Trumpet around the Corner: The Story of New Orleans Jazz
ISBN: 9781604733181
Platform/Publisher: JSTOR / University Press of Mississippi
Digital rights: Users: unlimited; Printing: chapter; Download: chapter
Subjects: Jazz -- Louisiana -- New Orleans -- History and criticism; Jazz musicians -- Louisiana -- New Orleans;

Samuel Charters has been studying and writing about New Orleans music for more than fifty years. A Trumpet around the Corner: The Story of New Orleans Jazz is the first book to tell the entire story of a century of jazz in New Orleans. Although there is still controversy over the racial origins and cultural sources of New Orleans jazz, Charters provides a balanced assessment of the role played by all three of the city's musical lineages--African American, white, and Creole--in jazz's formative years. Charters also maps the inroads blazed by the city's Italian immigrant musicians, who left their own imprint on the emerging styles.

The study is based on the author's own interviews, begun in the 1950s, on the extensive material gathered by the Oral History Project in New Orleans, on the recent scholarship of a new generation of writers, and on an exhaustive examination of related newspaper files from the jazz era.
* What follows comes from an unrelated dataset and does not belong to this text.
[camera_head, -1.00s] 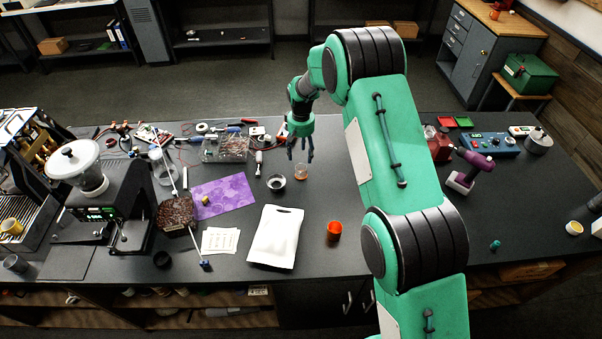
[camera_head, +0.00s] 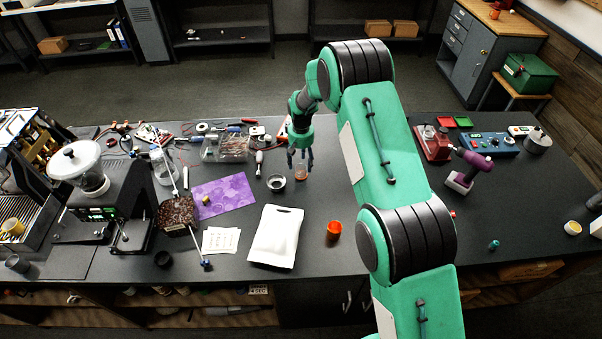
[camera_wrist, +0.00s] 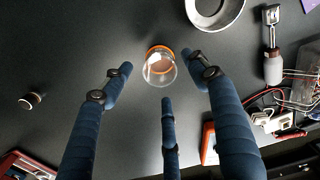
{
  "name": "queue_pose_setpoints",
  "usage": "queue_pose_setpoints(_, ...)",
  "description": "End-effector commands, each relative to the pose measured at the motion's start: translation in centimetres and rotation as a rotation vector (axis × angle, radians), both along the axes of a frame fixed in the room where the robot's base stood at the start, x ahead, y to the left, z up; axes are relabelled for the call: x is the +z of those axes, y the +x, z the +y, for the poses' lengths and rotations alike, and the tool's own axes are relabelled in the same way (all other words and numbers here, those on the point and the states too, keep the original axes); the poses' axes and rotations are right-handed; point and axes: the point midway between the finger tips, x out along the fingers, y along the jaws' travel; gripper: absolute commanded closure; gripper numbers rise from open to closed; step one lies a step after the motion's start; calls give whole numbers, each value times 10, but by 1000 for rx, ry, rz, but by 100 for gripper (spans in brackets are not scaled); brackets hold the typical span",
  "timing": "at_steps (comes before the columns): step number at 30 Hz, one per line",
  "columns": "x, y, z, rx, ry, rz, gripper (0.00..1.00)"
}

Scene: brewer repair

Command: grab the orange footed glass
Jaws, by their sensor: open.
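The orange footed glass (camera_head: 301,172) stands on the dark bench top, right of a small dark-rimmed bowl. In the wrist view it is a clear round glass (camera_wrist: 159,68) with an orange ring, just beyond my fingertips. My gripper (camera_head: 300,158) points down above the glass in the head view. In the wrist view its blue fingers (camera_wrist: 157,80) are spread, with the glass lying ahead of and between the tips. They appear not to touch it. Nothing is held.
A metal bowl (camera_wrist: 214,10) sits close to the glass, and it also shows in the head view (camera_head: 276,183). A clear bin (camera_head: 226,148) and tools lie left.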

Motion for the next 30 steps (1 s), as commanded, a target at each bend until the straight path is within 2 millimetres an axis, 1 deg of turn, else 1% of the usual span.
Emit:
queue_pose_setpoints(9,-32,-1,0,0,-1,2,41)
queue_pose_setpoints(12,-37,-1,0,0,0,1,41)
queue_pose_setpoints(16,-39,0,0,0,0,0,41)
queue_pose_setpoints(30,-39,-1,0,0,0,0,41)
The book extends the study area of his earlier book Jazz: New Orleans, 1885-1957 , and breaks new ground with its in-depth discussion of the earliest New Orleans recordings. A Trumpet around the Corner for the first time brings the story up to the present, describing the worldwide interest in the New Orleans jazz revival of the 1950s and 1960s, and the exciting resurgence of the brass bands of the last decades. The book discusses the renewed concern over New Orleans's musical heritage, which is at great risk after the catastrophe of Hurricane Katrina's floodwaters.


Samuel Charters was born in Pittsburgh, Pennsylvania on August 1, 1929. After serving in the Army during the Korean War, he spent time in New Orleans, where he played clarinet, banjo and washboard in bands and studied with the jazz clarinetist George Lewis. He received a degree in economics from the University of California, Berkeley.

His first book, The Country Blues, was published in 1959 and was released in tandem with an album also entitled The Country Blues. His other books included The Roots of the Blues, The Legacy of the Blues, The Poetry of the Blues, The Bluesmen, Jazz New Orleans, A Language of Song: Journeys in the Musical World of the African Diaspora, Songs of Sorrow, and The Harry Bright Dances. He also produced albums including Chicago: The Blues Today! and the first four albums by Country Joe and the Fish.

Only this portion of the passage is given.